## START Data excerpt
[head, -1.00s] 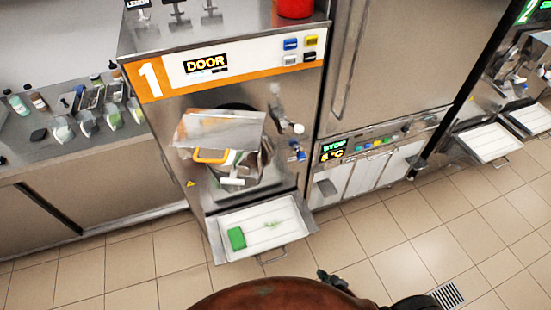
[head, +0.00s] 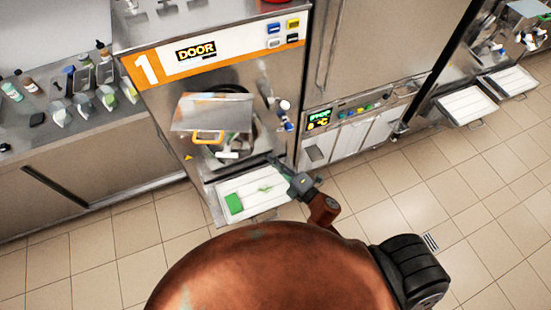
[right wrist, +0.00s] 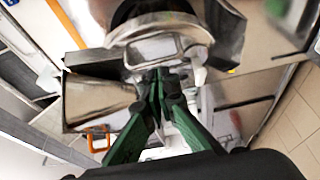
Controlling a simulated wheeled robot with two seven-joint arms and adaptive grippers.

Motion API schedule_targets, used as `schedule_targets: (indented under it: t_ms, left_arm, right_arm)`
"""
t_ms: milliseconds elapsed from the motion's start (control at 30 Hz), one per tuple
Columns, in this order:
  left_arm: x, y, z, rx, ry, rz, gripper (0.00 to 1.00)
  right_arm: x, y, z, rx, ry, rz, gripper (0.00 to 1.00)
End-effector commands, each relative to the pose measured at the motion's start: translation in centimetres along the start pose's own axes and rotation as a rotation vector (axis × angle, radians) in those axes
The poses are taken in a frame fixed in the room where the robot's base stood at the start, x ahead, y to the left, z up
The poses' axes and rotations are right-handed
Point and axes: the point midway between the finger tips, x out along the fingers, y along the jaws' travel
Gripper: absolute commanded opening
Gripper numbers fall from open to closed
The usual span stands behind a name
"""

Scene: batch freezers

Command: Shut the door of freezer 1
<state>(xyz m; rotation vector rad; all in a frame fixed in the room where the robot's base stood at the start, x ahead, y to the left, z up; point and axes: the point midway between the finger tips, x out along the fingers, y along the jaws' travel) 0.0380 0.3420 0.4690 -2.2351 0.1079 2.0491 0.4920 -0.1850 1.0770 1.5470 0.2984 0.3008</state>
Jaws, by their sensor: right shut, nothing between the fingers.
## END Data excerpt
## What you should do
Transcribe exactly, with no pictures, the lines running from the first line of the material through the line holding "Command: Shut the door of freezer 1".

## Final result
[head, -1.00s] 
[head, +0.00s] 
[right wrist, +0.00s] 
Controlling a simulated wheeled robot with two seven-joint arms and adaptive grippers.

Motion API schedule_targets, used as `schedule_targets: (indented under it: t_ms, left_arm, right_arm)`
"""
t_ms: milliseconds elapsed from the motion's start (control at 30 Hz), one per tuple
Columns, in this order:
  left_arm: x, y, z, rx, ry, rz, gripper (0.00 to 1.00)
  right_arm: x, y, z, rx, ry, rz, gripper (0.00 to 1.00)
End-effector commands, each relative to the pose measured at the motion's start: translation in centimetres along the start pose's own axes and rotation as a rotation vector (axis × angle, radians) in those axes
The poses are taken in a frame fixed in the room where the robot's base stood at the start, x ahead, y to the left, z up
The poses' axes and rotations are right-handed
Point and axes: the point midway between the finger tips, x out along the fingers, y along the jaws' travel
Gripper: absolute commanded opening
Gripper numbers fall from open to closed
The usual span stands behind a name
"""

Scene: batch freezers

Command: Shut the door of freezer 1

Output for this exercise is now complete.